Time for the second pass of a gylcosate is at least 14 days.  That lag time allows for some of the exposed weed seeds to germinate so a glycosate  will work.  Depending on what you are trying to grow there are other herbicides that can be applied BEFORE any weed seeds appear (pre-emergent) saving you from the need for a second spraying.  I do that with corn and beans.  If you get a lot of rain you may need to spray in late June -mid July.  Even that depends on just how clean (weed free) you  want your fields to be.    As long as what your planting develops a canopy over the weeds you will still get a crop. With soybeans I wait till late August and over seed the beans with cereal rye.  As the beans drop their leaves the sunlight hitting the ground causes the rye to flourish and you'll have 2 of their favorite foods in the same field.  In corn, the weeds offers both deer and small game more cover.  They dawdle longer in that field., thus exposing themselves to you for a longer time during daylight hours.

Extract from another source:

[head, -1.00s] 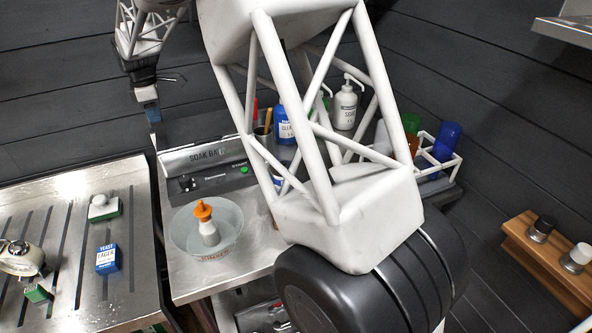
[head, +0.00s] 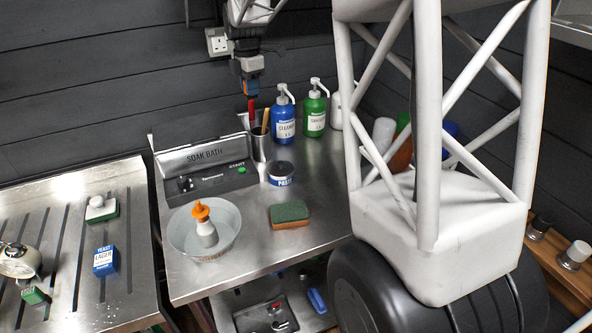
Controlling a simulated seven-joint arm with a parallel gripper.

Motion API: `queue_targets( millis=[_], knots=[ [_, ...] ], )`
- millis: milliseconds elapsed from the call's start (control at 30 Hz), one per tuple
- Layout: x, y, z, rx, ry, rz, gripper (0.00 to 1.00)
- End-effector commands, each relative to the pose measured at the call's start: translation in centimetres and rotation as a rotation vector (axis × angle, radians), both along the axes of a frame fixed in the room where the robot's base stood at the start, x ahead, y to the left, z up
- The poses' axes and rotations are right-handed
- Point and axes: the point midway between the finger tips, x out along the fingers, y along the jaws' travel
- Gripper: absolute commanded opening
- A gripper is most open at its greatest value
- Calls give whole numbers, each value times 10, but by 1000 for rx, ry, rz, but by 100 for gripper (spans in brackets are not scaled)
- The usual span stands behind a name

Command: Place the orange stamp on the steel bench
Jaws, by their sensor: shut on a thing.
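My gripper (head: 251,85) hangs at the back of the steel bench (head: 245,262), above and in front of the wall. It is shut on a small thing, mostly hidden by the jaws.
The bench holds a soak bath (head: 205,168), a bowl (head: 172,232) with an orange-topped bottle (head: 206,230), a paste tin (head: 281,174), a green sponge (head: 289,214), and blue (head: 283,128) and green (head: 314,118) pump bottles. Bare steel lies around the sponge. A ribbed drainboard (head: 75,265) stands left.

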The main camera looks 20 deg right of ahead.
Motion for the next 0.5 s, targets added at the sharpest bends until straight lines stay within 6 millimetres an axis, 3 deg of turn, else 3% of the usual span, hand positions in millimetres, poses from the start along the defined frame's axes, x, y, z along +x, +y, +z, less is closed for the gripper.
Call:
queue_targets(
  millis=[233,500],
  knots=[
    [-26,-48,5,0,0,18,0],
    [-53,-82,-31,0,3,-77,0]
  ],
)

In late winter the animals appreciate that extra cover. In my area (4F) except for clover (boy do they hit that hard in the fall), the deer don't appreciate those "greens" everybody raves about. (In the winter I have pictures of deer walking through  kale, turnips, etc, and tear up the bean field  that is right next to it.  (see attached and figure out what they prefer. 

So see what they both like and grows in you area..... and grow it. The deer need nutritious biomass all year long not just October thru December.